▶ [WHAT IS ASKED] Nothing should be output except the lines from the one containing "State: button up" through the one containing "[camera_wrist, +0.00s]", both ends included, each repeated exactly.

------ DATA PROVIDED

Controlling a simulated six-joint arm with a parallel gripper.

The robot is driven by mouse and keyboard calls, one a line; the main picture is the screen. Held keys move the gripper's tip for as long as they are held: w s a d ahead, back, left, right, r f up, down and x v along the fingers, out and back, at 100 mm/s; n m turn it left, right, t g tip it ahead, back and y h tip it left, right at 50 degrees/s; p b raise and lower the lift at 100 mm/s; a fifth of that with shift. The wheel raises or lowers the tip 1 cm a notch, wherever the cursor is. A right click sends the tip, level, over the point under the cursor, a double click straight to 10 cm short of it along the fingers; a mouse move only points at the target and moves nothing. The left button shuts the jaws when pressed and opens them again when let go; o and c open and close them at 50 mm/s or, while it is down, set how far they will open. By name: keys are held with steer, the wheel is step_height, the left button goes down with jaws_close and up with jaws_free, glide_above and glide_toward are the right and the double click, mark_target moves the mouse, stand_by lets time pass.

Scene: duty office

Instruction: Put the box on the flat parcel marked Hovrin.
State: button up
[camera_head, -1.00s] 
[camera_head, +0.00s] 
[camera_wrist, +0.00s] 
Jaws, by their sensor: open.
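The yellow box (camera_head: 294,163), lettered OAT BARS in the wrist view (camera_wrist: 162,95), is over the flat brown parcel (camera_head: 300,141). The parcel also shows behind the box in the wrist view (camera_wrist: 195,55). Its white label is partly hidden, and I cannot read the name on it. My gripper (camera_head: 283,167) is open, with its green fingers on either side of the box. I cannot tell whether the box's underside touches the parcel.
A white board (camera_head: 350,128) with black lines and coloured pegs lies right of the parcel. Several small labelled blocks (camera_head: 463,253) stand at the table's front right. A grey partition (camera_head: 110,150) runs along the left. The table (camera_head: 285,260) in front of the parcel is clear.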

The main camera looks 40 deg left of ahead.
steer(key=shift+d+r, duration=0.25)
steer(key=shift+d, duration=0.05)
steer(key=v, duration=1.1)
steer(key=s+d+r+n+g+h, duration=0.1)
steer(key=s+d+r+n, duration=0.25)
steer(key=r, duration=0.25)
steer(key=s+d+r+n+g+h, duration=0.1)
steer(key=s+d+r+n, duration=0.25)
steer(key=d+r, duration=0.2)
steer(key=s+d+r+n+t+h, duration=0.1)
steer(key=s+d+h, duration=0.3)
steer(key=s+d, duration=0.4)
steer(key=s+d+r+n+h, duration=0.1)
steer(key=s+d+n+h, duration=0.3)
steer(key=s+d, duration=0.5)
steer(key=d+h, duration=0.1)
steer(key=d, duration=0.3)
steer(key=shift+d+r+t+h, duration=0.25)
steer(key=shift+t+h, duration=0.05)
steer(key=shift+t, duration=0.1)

------------

▶ [RESPONSE TO THE TASK]
State: button up
[camera_head, -1.00s] 
[camera_head, +0.00s] 
[camera_wrist, +0.00s] 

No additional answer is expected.